Vu la procédure suivante :

Procédure contentieuse antérieure :

La commune de Nice a demandé au tribunal administratif de Nice d'homologuer le protocole d'accord qu'elle a conclu le 18 janvier 2021 avec la société Urban Renaissance Développement, à l'issue d'un processus de médiation, et ayant pour objet la prise en charge financière de travaux d'amélioration du confort thermique de la halle de la gare du Sud.

Par un jugement n° 2100636 du 9 janvier 2024, le tribunal administratif de Nice a rejeté sa demande.

Procédure devant la Cour :

Par une requête, enregistrée le 22 février 2024, et un mémoire, enregistré le 15 octobre 2024, la commune de Nice, représentée par Me Symchowicz demande à la Cour :

1°) d'annuler le jugement du 9 janvier 2024 du tribunal administratif de Nice ;

2°) de procéder à l'homologation du protocole d'accord du 18 janvier 2021.

Elle soutient que :

- le jugement est entaché d'irrégularité dès lors que la minute n'est pas signée ;

- le tribunal a, à tort, rejeté sa demande d'homologation pour irrecevabilité dès lors que le protocole d'accord transactionnel est intervenu à l'issu d'une médiation à l'initiative des parties ;

- le protocole d'accord transactionnel est issu d'une médiation sollicitée conjointement par les parties, il ne contrevient à aucune règle d'ordre public, il constitue une juste adoption du bail emphytéotique administratif liant les parties, et son objet est licite.

Par un mémoire, enregistré le 2 mai 2024, la société Urban Renaissance Développement (URD), représentée par Me Chérel et Me Leroy, demande à la Cour :

1°) à titre principal, d'annuler le jugement du 9 janvier 2024 du tribunal administratif de Nice et de procéder à l'homologation du protocole d'accord du 18 janvier 2021.

2°) à titre subsidiaire, de réformer ce jugement et de procéder à l'homologation du protocole d'accord du 18 janvier 2021.

Elle soutient que :

- la requête tendant à l'homologation du protocole d'accord transactionnel était recevable ;

- le protocole d'accord transactionnel est le résultat d'une médiation à l'initiative des parties ;

- les parties ont effectivement consenti au protocole d'accord transactionnel, il ne contrevient pas à l'ordre public et ne constitue pas une libéralité.

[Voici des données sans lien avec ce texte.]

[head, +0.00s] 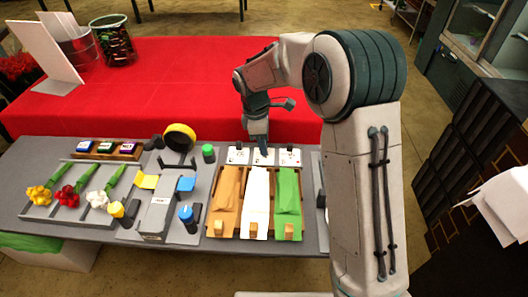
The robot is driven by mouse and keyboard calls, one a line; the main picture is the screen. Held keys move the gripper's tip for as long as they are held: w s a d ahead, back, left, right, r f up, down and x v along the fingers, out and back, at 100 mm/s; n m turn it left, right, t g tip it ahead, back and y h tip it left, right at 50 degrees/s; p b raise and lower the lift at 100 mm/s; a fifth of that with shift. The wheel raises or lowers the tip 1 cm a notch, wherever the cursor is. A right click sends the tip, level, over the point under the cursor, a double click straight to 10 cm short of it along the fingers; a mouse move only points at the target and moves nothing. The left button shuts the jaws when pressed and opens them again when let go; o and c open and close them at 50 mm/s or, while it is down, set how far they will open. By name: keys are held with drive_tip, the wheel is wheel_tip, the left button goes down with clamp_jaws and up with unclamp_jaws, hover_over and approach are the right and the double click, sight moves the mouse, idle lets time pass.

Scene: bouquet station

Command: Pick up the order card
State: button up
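Three small white cards with dark marks lie in a row at the back of the wrapping-paper rack: a left card (238,155), a middle card (263,157) and a right card (290,158). I cannot read them or tell which is the order card. My gripper (260,146) points down at the middle card and covers part of it. Whether it touches the card is unclear. The fingers are small and seen from behind, so their opening does not show.
Orange (226,196), white (257,197) and green (287,192) paper stacks lie in front of the cards. A red-covered table (150,90) stands behind.

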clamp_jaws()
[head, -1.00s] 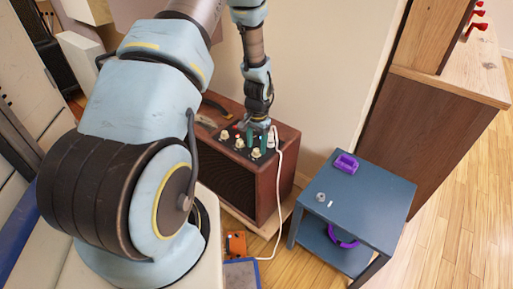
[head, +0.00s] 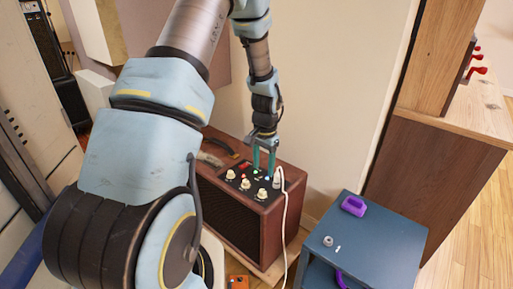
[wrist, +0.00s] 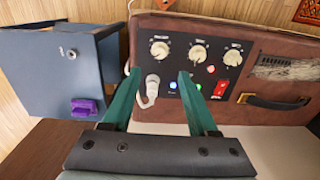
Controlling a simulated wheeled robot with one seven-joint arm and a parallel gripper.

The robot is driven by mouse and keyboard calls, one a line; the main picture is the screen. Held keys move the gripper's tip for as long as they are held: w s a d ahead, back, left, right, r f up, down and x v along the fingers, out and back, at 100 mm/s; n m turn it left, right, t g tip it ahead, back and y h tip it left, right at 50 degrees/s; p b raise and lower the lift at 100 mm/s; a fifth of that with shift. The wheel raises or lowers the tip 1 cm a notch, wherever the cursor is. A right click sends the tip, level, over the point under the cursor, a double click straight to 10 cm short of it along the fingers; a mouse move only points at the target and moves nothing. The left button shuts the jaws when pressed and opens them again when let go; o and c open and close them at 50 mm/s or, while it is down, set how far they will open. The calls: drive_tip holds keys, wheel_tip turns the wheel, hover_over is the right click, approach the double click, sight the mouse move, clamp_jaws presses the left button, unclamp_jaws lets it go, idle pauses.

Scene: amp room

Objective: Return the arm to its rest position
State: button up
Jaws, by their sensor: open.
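My gripper (head: 264,172) is open and empty, pointing down just above the control panel of a brown amp (head: 240,221). Its two green fingers also show in the wrist view (wrist: 158,82), apart, with nothing between them but the panel behind. The arm reaches from the left foreground over the amp. The panel carries cream knobs (wrist: 199,51), a red switch (wrist: 221,88), and lit red, blue and green lights. A white plug (wrist: 152,86) with a white cable sits in the panel beside the fingers. I cannot tell the exact gap between fingertips and panel.
A blue-grey side table (head: 378,236) stands right of the amp, holding a purple object (head: 353,206) and a small metal knob-like piece (head: 328,241). A wooden cabinet (head: 440,180) stands behind it. An orange pedal (head: 237,282) lies on the floor. The wall is close behind the amp.

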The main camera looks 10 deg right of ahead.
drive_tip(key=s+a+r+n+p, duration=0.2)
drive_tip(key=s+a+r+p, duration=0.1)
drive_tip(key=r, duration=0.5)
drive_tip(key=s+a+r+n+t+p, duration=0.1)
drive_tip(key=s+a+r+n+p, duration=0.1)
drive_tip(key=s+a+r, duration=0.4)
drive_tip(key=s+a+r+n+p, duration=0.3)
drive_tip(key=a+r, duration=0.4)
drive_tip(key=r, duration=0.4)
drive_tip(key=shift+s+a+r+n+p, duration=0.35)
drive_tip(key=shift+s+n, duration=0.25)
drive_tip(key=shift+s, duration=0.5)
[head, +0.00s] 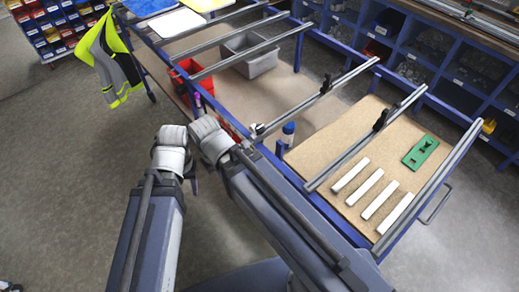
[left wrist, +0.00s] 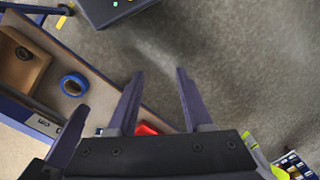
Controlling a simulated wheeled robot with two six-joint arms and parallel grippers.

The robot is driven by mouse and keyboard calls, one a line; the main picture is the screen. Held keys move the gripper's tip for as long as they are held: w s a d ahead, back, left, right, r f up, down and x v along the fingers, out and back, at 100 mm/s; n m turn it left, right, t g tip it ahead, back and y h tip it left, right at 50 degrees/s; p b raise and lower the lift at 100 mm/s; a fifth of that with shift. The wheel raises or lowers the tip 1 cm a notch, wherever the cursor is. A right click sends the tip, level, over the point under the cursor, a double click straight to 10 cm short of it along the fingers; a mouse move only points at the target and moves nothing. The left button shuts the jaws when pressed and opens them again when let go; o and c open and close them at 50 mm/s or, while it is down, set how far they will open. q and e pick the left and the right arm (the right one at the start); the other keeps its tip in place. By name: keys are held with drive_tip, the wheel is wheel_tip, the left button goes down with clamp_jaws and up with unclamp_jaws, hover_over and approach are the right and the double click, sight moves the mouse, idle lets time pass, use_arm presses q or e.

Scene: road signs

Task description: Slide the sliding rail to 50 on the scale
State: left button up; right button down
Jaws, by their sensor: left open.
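Several silver rails lie across the blue frame of the workbench in the head view. One rail (head: 318,97) carries a black clamp (head: 326,84), and another rail (head: 350,152) carries a second black clamp (head: 380,119). Which one is the sliding rail cannot be told, and no scale numbers are readable. My left gripper (left wrist: 160,75) is open and empty, with its fingers pointing over the grey floor beside a bench edge. In the head view it is mostly hidden by my wrist. My right gripper cannot be made out.
A brown board (head: 345,130) on the bench holds white strips (head: 379,200) and a green plate (head: 420,153). A grey bin (head: 248,55) and a red bin (head: 190,72) stand farther back. A yellow vest (head: 107,62) hangs at the bench end. Blue tape (left wrist: 74,84) lies nearby. The floor at left is clear.

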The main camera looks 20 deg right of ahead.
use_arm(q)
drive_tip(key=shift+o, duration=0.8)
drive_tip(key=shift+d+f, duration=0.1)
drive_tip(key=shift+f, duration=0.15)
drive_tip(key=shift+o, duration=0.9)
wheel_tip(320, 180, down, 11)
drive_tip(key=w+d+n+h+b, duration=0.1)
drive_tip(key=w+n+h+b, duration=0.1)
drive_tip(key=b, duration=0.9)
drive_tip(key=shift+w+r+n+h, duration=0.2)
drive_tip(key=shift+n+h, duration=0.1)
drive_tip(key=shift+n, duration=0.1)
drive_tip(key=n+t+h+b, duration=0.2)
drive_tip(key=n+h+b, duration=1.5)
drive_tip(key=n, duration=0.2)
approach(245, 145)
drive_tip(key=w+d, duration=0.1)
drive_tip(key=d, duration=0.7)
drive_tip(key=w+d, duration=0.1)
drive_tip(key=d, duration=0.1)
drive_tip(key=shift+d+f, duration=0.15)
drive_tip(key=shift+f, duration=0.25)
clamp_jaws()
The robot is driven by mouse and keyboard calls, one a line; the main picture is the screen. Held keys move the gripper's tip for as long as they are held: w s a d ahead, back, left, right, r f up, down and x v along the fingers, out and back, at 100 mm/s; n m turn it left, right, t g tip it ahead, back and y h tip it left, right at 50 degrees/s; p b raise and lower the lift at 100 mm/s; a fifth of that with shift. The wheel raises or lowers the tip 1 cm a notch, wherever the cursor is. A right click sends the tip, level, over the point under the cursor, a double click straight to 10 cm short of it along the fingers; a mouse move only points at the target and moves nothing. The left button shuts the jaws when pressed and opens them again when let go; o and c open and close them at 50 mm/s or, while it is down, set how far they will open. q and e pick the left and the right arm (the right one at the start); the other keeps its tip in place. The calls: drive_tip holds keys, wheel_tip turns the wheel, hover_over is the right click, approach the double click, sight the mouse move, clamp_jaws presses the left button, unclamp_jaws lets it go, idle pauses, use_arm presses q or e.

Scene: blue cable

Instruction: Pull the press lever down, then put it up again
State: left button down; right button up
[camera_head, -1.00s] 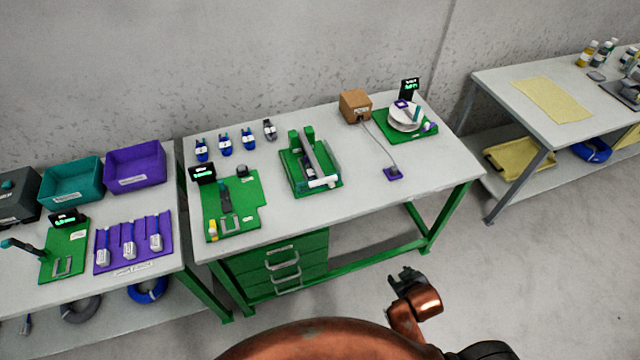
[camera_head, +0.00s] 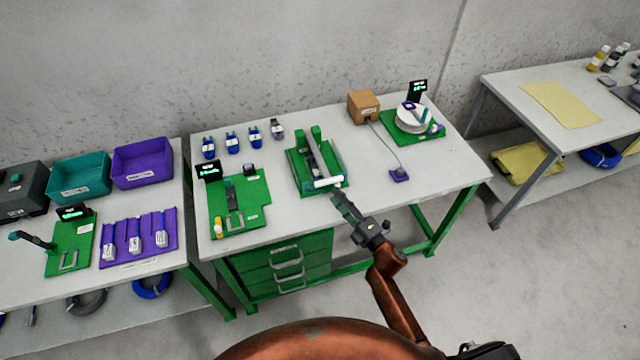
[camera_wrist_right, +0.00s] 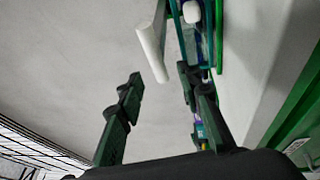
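The press (camera_head: 300,186) is a green fixture near the middle of the workbench. Its grey lever (camera_head: 325,158) runs toward the bench's front edge and ends in a white bar handle (camera_head: 323,183). In the right wrist view the white handle (camera_wrist_right: 151,52) lies just beyond the fingertips, roughly in line with the gap, not held. My right gripper (camera_head: 339,198) is just in front of the press, near the handle. In the right wrist view its fingers (camera_wrist_right: 160,78) are apart with nothing between them. My left gripper is not in view.
A green board (camera_head: 252,190) stands left of the press. A brown box (camera_head: 362,106) with a cable to a purple block (camera_head: 399,175) stands to the right. Several blue-and-white parts (camera_head: 232,145) line the back. Bare bench surface (camera_head: 365,170) lies right of the press.

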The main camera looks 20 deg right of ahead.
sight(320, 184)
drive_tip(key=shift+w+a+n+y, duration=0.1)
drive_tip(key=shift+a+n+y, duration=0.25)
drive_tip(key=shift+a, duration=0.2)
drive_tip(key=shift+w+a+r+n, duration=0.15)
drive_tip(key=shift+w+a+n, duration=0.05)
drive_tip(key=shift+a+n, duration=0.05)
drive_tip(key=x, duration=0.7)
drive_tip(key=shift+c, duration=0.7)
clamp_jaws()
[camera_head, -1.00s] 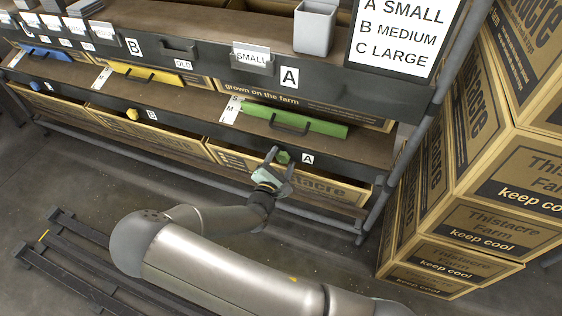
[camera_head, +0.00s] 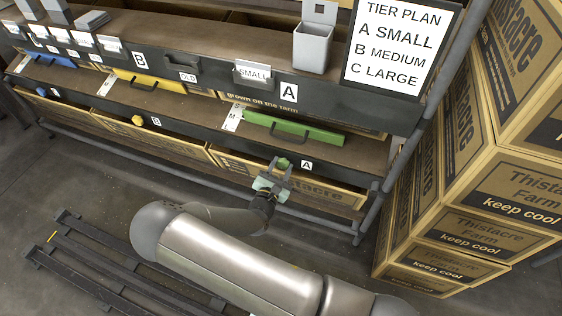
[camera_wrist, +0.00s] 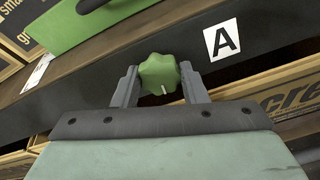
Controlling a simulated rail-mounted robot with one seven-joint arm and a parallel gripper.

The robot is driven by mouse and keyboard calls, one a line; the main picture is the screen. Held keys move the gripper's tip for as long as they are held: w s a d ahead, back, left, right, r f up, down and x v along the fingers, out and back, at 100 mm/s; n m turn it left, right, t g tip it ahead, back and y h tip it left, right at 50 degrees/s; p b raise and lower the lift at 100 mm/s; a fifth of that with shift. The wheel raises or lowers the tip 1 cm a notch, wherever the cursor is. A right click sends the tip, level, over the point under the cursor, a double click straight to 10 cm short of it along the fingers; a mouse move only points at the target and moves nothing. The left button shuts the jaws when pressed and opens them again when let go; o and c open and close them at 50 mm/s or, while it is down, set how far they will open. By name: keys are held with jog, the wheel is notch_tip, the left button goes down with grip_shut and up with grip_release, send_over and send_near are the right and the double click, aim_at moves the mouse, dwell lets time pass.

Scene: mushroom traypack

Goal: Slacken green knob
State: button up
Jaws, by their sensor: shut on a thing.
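The green knob (camera_wrist: 160,74) is a lobed knob with a white mark near its lower edge, on the dark front rail beside the "A" label (camera_wrist: 222,40). In the head view the knob (camera_head: 283,163) is small and partly covered by my gripper. My gripper (camera_wrist: 160,84) is at the knob, with one finger on each side of it. The fingers are shut on the knob. In the head view my gripper (camera_head: 281,168) reaches up to the rail from below.
A green flap with a dark handle (camera_head: 294,128) lies above the knob. A yellow knob (camera_head: 138,120) sits further left on the rail. Cardboard boxes (camera_head: 455,215) are stacked at right. A dark slatted frame (camera_head: 90,262) lies on the floor at lower left.

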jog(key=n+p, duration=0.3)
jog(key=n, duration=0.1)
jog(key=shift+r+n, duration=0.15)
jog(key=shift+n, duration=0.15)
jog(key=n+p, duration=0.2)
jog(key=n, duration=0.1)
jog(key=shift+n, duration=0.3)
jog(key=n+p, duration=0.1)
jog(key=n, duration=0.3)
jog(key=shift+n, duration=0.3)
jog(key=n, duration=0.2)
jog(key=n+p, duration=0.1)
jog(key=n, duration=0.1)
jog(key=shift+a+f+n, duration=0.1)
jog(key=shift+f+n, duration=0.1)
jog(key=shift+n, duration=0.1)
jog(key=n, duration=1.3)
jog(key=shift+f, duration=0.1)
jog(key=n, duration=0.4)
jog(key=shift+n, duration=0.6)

Vu les autres pièces du dossier.

Vu :

- le traité sur le fonctionnement de l'Union européenne ;

- le règlement de la Commission européenne n° 1407/2013 du 18 décembre 2013 ;

- le code civil ;

- le code des relations entre le public et l'administration ;

- la loi n° 2016-1547 du 18 novembre 2016 de modernisation de la justice du XXIe siècle ;

- le code de justice administrative.

Les parties ont été régulièrement averties du jour de l'audience.

Ont été entendus au cours de l'audience publique :

- le rapport de Mme Chenal-Peter,

- les conclusions de M. Guillaumont, rapporteur public,

- et les observations de Me Scanvic, représentant la commune de Nice et de Me Leroy, représentant la société Urban Renaissance Développement.

Considérant ce qui suit :

1. Le 6 juin 2018, un bail emphytéotique administratif a été conclu entre la commune de Nice et la société Banimmo France, devenue société Urban Renaissance Développement, en vue d'aménager et d'exploiter, de façon privative, la halle d'une ancienne gare ferroviaire dénommée " Halle de la gare du sud ", d'une surface de 1535 m². A la suite du constat de l'existence d'un dysfonctionnement de la halle du fait d'un niveau de confort thermique inadéquat, nécessitant des travaux d'amélioration, un différend est né entre les parties quant à la prise en charge de ces travaux. La commune de Nice et la société Urban Renaissance Développement ont alors initié une médiation afin de régler la question de la prise en charge, par le bailleur ou le preneur, des travaux complémentaires nécessaires pour améliorer le confort thermique de la halle. A l'issue du processus de médiation, les parties ont conclu un protocole d'accord, le 18 janvier 2021, qualifié de " transactionnel " dans son article 3. Conformément aux stipulations de l'article 5 de ce protocole d'accord, la commune de Nice a demandé son homologation au tribunal administratif de Nice. Par un jugement du 9 janvier 2024, le tribunal a rejeté la demande de la commune de Nice. La commune de Nice et la société Urban Renaissance Développement relèvent appel de ce jugement.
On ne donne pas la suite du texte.